Lawyers could save the world, mirabile dictu...

Female lawyers: please imagine this image as a female "super lawyer"

Last week I facilitated a workshop involving over thirty in-house counsel from a large global corporate business. They were no different from any group I have encountered over the last ten years.

At one point I said, more or less what I always say: " You all realise, I'm sure, that you could be key players in enabling better decision-making in organisations across the globe and potentially save them and the world from self-inflicted economic and other harm and even prevent another global crash.”

They looked at me blankly. One said, brusquely: "We don't do compliance. That's a separate department".

T'was as if I were speaking Martian. This was not an unusual response. I've tried variations of this statement with different groups of lawyers with virtually the same reaction, except from the a-typical lawyers.

A-typical lawyers are lawyers who exhibit the following three characteristics.

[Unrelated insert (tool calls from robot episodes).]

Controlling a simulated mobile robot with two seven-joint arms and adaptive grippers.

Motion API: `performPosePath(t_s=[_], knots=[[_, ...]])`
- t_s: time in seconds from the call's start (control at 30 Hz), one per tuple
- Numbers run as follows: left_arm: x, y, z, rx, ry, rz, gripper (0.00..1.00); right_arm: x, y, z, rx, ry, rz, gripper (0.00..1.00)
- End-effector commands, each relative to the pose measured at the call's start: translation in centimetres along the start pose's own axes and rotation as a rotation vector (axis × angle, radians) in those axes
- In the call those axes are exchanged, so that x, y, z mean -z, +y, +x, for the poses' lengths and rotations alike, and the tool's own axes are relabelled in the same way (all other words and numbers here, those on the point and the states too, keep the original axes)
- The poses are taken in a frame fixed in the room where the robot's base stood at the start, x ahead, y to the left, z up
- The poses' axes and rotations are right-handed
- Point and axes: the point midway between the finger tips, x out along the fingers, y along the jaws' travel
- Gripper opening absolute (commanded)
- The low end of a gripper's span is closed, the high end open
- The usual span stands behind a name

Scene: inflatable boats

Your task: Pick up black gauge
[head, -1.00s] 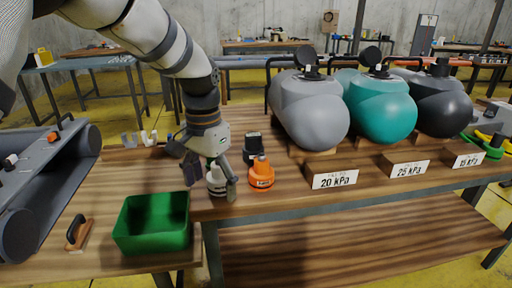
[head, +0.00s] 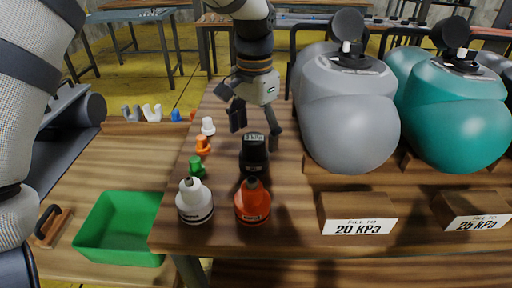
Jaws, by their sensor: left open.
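The black gauge (head: 254,155) stands upright on the wooden bench, behind the orange gauge (head: 253,203) and to the right of small coloured fittings. My left gripper (head: 256,126) is open and points down, with its fingers just above and behind the black gauge's top. One finger is to its left and one to its right, and nothing is held. Whether a finger touches the gauge I cannot tell. A white gauge (head: 194,203) stands left of the orange one. My right gripper is not in view.
A green bin (head: 92,245) sits at the front left, beside a wooden-backed handle (head: 50,228). Small white, orange and green (head: 196,167) fittings stand left of the gauges. A grey boat (head: 345,115) and 20 kPa block (head: 352,217) are close on the right.

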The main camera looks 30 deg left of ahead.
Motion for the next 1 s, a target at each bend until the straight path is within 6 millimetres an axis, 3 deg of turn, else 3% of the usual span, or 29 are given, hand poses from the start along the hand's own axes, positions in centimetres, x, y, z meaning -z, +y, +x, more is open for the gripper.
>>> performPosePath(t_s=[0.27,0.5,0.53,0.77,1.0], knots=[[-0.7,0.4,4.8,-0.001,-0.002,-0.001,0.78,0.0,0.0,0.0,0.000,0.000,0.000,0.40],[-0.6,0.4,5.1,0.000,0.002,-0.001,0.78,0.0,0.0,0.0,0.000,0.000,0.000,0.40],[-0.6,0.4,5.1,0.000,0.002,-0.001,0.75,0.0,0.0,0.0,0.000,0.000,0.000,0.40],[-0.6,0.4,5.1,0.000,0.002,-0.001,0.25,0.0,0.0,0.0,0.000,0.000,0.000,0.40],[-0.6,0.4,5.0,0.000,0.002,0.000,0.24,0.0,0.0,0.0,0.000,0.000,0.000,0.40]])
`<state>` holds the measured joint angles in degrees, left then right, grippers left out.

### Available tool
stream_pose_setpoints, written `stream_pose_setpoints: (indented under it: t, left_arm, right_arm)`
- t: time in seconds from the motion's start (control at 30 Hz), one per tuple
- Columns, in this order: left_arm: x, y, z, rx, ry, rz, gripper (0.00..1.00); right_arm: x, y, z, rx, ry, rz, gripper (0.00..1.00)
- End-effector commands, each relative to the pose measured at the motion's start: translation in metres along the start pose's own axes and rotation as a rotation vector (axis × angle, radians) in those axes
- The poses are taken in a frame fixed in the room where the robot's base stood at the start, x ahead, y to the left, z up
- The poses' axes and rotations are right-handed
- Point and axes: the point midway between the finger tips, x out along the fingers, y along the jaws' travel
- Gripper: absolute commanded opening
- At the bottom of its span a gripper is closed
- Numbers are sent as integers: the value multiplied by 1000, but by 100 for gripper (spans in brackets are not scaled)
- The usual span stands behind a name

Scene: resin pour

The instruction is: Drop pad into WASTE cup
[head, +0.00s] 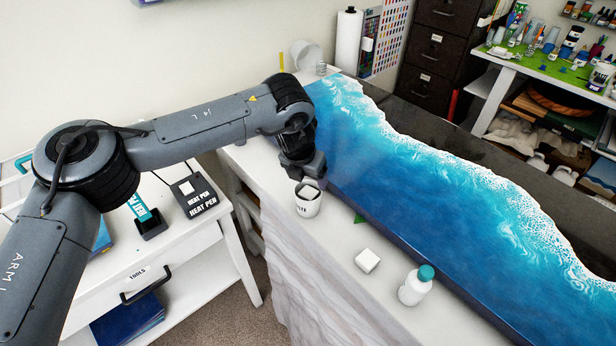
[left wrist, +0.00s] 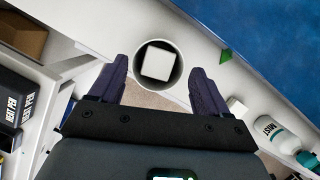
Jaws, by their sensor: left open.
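The white cup (head: 307,203), with dark lettering only partly readable, stands upright on the white bench ledge. My left gripper (head: 310,178) is just above its rim, pointing down. In the left wrist view the fingers are spread wide on either side of the cup (left wrist: 178,75), with nothing gripped between them. A white square pad (left wrist: 158,63) shows within the round rim of the cup. How deep it sits I cannot tell. In the head view the gripper and rim hide the pad. My right gripper is in neither view.
A second white block (head: 367,261) lies on the ledge, with a teal-capped white bottle (head: 415,286) beyond it. A small green piece (head: 359,219) is by the blue resin slab (head: 430,215). A heat pen box (head: 194,196) stands on the left cabinet.

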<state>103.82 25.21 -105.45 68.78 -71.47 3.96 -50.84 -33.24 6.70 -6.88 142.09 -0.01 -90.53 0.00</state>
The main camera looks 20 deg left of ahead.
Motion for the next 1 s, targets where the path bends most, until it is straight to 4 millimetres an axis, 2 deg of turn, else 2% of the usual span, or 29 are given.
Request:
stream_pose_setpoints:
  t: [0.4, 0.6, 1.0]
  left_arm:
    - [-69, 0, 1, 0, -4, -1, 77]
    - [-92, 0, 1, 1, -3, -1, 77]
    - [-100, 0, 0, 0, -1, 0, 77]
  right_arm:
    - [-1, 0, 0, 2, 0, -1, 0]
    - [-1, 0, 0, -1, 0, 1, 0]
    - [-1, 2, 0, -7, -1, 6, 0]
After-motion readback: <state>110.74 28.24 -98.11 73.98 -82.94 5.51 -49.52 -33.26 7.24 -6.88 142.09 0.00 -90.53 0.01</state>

- they are scarily bright, in IQ terms AND

- they have one major fault-line in EQ terms, and they know it even if they don’t admit it AND

- they are chomping at the bit "to break the mould" in how legal services are delivered

Most groups of lawyers contain a small number of a-typical lawyers, say ten per cent, initially cool if not hostile but, as workshops progress I usually notice in them a grudging acceptance, nay excitement, that there is a third way to run legal services.

These groups reflect the statistically proven (I'm told) change ratio: 10% stars, 20% resistors, 70% on the fence. As explained to me many years ago by an excellent change consultant, the best approach is to celebrate the stars, try to ignore the resistors and woo the fence sitters.

Once I persuade lawyers that conduct risk, pre-decision, is not a compliance matter but a risk register matter, they are half way towards accepting that they have more power than they wield.

Halfway, because the other half concerns matters about which they feel deeply uncomfortable: behaviour and feelings. Talking about behaviour and feelings makes many lawyers, except the most a-typical, very twitchy indeed.